**Instruction:**
The records underneath are to be repeated exactly, with the pictures left out.

**Records shown:**
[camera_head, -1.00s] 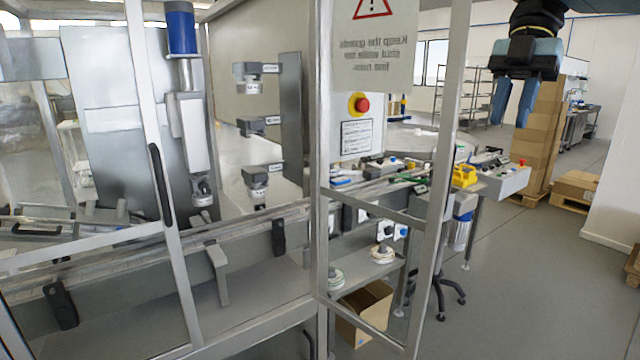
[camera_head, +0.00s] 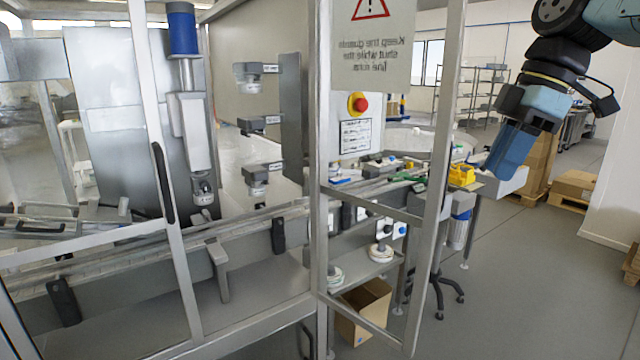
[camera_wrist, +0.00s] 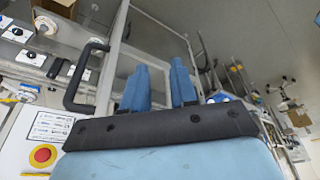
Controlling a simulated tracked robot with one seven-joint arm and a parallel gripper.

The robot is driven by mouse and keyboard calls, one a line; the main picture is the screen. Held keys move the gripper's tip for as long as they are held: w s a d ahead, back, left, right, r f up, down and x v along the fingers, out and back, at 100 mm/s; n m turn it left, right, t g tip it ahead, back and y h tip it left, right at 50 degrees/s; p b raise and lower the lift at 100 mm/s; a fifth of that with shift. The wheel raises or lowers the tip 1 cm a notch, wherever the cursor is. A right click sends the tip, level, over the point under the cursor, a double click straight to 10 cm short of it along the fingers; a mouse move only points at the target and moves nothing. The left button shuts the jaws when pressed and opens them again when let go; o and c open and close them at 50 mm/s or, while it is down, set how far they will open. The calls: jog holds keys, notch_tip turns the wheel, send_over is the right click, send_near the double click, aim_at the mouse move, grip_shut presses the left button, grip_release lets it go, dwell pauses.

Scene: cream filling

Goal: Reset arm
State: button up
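My gripper (camera_head: 497,172) is at the right of the head view, hanging tilted down and to the left from my arm. It is in front of the far part of the line, right of the guard door frame. In the wrist view my gripper (camera_wrist: 161,80) shows two blue fingers with a clear gap between them and nothing held. In the head view the fingers overlap, so the gap is hidden there.
The guard door frame (camera_head: 437,200) stands left of my gripper. A yellow item (camera_head: 461,174) is by the fingers in the picture. A red emergency button (camera_head: 358,103) is on a panel; a red button (camera_wrist: 43,154) also shows in the wrist view. Floor (camera_head: 540,270) at right is open.

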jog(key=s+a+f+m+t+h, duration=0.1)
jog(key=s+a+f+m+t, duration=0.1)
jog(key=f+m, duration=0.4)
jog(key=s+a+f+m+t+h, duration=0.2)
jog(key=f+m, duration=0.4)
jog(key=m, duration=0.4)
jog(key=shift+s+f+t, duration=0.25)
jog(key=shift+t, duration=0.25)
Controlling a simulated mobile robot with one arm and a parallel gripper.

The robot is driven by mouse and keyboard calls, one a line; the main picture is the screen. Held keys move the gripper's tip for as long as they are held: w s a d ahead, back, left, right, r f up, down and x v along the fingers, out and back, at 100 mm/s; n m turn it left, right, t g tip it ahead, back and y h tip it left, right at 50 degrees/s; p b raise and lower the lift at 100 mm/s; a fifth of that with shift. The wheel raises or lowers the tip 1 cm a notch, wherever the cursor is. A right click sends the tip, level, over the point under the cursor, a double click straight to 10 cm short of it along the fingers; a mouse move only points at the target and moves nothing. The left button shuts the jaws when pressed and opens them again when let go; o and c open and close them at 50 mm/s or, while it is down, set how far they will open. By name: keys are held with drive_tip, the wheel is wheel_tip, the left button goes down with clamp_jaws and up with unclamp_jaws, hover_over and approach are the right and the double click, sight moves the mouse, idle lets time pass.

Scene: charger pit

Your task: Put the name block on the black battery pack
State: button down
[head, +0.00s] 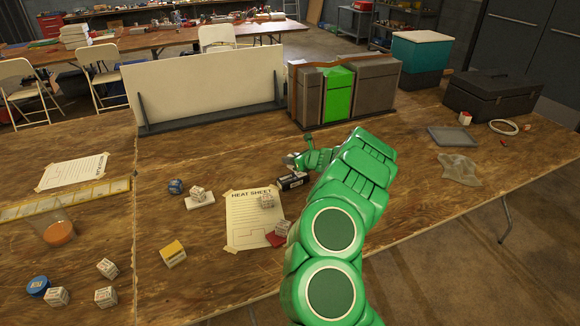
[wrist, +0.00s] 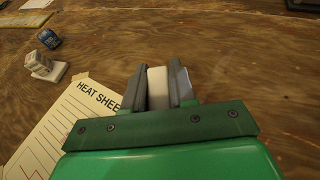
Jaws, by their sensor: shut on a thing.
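My gripper (head: 292,160) is above the table near the top right corner of the heat sheet. In the wrist view its two grey fingers (wrist: 158,86) are shut on a pale block (wrist: 157,90). Any writing on the block cannot be made out. The black battery pack (head: 292,181), a dark piece with a small light mark, lies on the wood just below the gripper in the head view. The wrist view does not show the pack. The exact gap between block and pack cannot be judged.
A white piece (head: 200,203) bears another block. A red piece (head: 276,240) and yellow piece (head: 173,253) are nearer. The grey and green bins (head: 340,92) stand behind my gripper.

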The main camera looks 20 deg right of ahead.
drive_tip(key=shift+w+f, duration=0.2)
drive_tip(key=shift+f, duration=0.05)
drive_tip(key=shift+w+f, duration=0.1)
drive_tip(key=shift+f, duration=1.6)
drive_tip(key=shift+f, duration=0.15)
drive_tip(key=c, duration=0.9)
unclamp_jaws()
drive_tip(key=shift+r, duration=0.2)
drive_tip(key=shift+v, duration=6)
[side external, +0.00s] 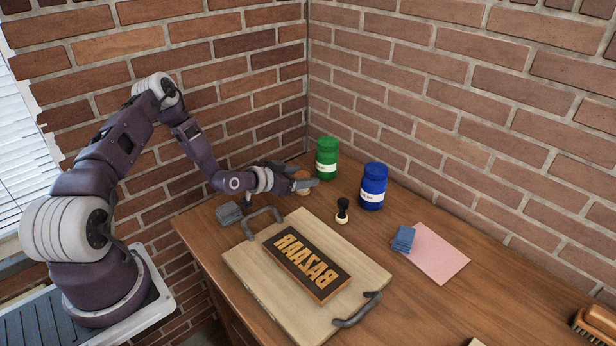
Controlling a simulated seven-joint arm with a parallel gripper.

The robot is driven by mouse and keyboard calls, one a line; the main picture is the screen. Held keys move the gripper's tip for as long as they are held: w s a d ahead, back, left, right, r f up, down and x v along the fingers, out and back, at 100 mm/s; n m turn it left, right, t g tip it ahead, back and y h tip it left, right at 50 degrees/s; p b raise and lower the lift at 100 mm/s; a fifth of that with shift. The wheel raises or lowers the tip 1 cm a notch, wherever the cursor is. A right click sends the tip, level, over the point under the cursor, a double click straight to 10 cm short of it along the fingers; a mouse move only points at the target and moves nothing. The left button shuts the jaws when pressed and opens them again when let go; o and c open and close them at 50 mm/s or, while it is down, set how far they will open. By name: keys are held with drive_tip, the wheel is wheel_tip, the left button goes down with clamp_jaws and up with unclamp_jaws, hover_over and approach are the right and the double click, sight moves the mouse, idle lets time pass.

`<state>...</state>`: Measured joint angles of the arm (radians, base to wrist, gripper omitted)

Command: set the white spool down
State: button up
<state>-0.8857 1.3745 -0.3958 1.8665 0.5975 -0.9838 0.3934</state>
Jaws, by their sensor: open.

**Task answer:**
[camera_head, -1.00s] 
[camera_head, +0.00s] 
[camera_wrist, +0.00s] 
Controlling a simulated tracked robot with one seven-joint arm and a parallel gripper.

The robot is driven by mouse and keyboard calls, one a line; the main picture is the screen. Held keys move the gripper's tip for as long as they are held: w s a d ahead, back, left, right, r f up, down and x v along the fingers, out and back, at 100 mm/s; n m turn it left, right, t g tip it ahead, back and y h tip it left, right at 50 degrees/s; p b raise and lower the lift at 100 mm/s; a fifth of that with shift. The wheel raises or lowers the tip 1 cm a notch, wherever the cursor is. A right click sends the tip, level, over the point under the cursor, a double click straight to 10 cm short of it along the fingers; a mouse move only points at the target and moves nothing. The left button shuts the jaws when pressed and opens them again when let go; o and c open and close them at 50 mm/s or, while it is down, set how far they will open. The calls: jog holds keys, notch_tip turns the wheel, send_over is the right click, send_near the double click, aim_at the mouse move, grip_shut presses the left button, grip_release lets it go, dwell pauses.

Scene: cream filling

Goal: Reset arm
State: button up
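My gripper (camera_head: 497,172) is at the right of the head view, hanging tilted down and to the left from my arm. It is in front of the far part of the line, right of the guard door frame. In the wrist view my gripper (camera_wrist: 161,80) shows two blue fingers with a clear gap between them and nothing held. In the head view the fingers overlap, so the gap is hidden there.
The guard door frame (camera_head: 437,200) stands left of my gripper. A yellow item (camera_head: 461,174) is by the fingers in the picture. A red emergency button (camera_head: 358,103) is on a panel; a red button (camera_wrist: 43,154) also shows in the wrist view. Floor (camera_head: 540,270) at right is open.

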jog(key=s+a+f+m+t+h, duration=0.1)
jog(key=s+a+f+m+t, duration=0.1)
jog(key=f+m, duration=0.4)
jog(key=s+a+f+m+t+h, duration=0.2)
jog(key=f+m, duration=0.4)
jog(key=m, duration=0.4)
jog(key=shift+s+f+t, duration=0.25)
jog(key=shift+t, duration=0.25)
Controlling a simulated mobile robot with one arm and a parallel gripper.

The robot is driven by mouse and keyboard calls, one a line; the main picture is the screen. Held keys move the gripper's tip for as long as they are held: w s a d ahead, back, left, right, r f up, down and x v along the fingers, out and back, at 100 mm/s; n m turn it left, right, t g tip it ahead, back and y h tip it left, right at 50 degrees/s; p b raise and lower the lift at 100 mm/s; a fifth of that with shift. The wheel raises or lowers the tip 1 cm a notch, wherever the cursor is. A right click sends the tip, level, over the point under the cursor, a double click straight to 10 cm short of it along the fingers; a mouse move only points at the target and moves nothing. The left button shuts the jaws when pressed and opens them again when let go; o and c open and close them at 50 mm/s or, while it is down, set how far they will open. By name: keys are held with drive_tip, the wheel is wheel_tip, the left button goes down with clamp_jaws and up with unclamp_jaws, hover_over and approach are the right and the double click, sight moves the mouse, idle lets time pass.

Scene: charger pit

Your task: Put the name block on the black battery pack
State: button down
[head, +0.00s] 
[wrist, +0.00s] 
Jaws, by their sensor: shut on a thing.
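My gripper (head: 292,160) is above the table near the top right corner of the heat sheet. In the wrist view its two grey fingers (wrist: 158,86) are shut on a pale block (wrist: 157,90). Any writing on the block cannot be made out. The black battery pack (head: 292,181), a dark piece with a small light mark, lies on the wood just below the gripper in the head view. The wrist view does not show the pack. The exact gap between block and pack cannot be judged.
A white piece (head: 200,203) bears another block. A red piece (head: 276,240) and yellow piece (head: 173,253) are nearer. The grey and green bins (head: 340,92) stand behind my gripper.

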The main camera looks 20 deg right of ahead.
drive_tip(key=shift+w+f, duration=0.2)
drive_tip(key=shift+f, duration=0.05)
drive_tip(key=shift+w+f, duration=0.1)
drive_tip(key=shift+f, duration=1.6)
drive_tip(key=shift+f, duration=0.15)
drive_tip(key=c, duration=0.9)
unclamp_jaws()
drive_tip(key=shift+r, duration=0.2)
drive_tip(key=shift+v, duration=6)
[side external, +0.00s] 
Controlling a simulated seven-joint arm with a parallel gripper.

The robot is driven by mouse and keyboard calls, one a line; the main picture is the screen. Held keys move the gripper's tip for as long as they are held: w s a d ahead, back, left, right, r f up, down and x v along the fingers, out and back, at 100 mm/s; n m turn it left, right, t g tip it ahead, back and y h tip it left, right at 50 degrees/s; p b raise and lower the lift at 100 mm/s; a fifth of that with shift. The wheel raises or lowers the tip 1 cm a notch, wherever the cursor is. A right click sends the tip, level, over the point under the cursor, a double click straight to 10 cm short of it along the fingers; a mouse move only points at the target and moves nothing. The left button shuts the jaws when pressed and opens them again when let go; o and c open and close them at 50 mm/s or, while it is down, set how far they will open. By name: keys are held with drive_tip, the wheel is wheel_tip, the left button goes down with clamp_jaws and up with unclamp_jaws, hover_over and approach are the right and the double click, sight moves the mouse, idle lets time pass.

`<state>...</state>`: Measured joint angles of the arm (radians, base to wrist, gripper omitted)

Command: set the white spool down
State: button up
<state>-0.8857 1.3745 -0.3958 1.8665 0.5975 -0.9838 0.3934</state>
Jaws, by their sensor: open.

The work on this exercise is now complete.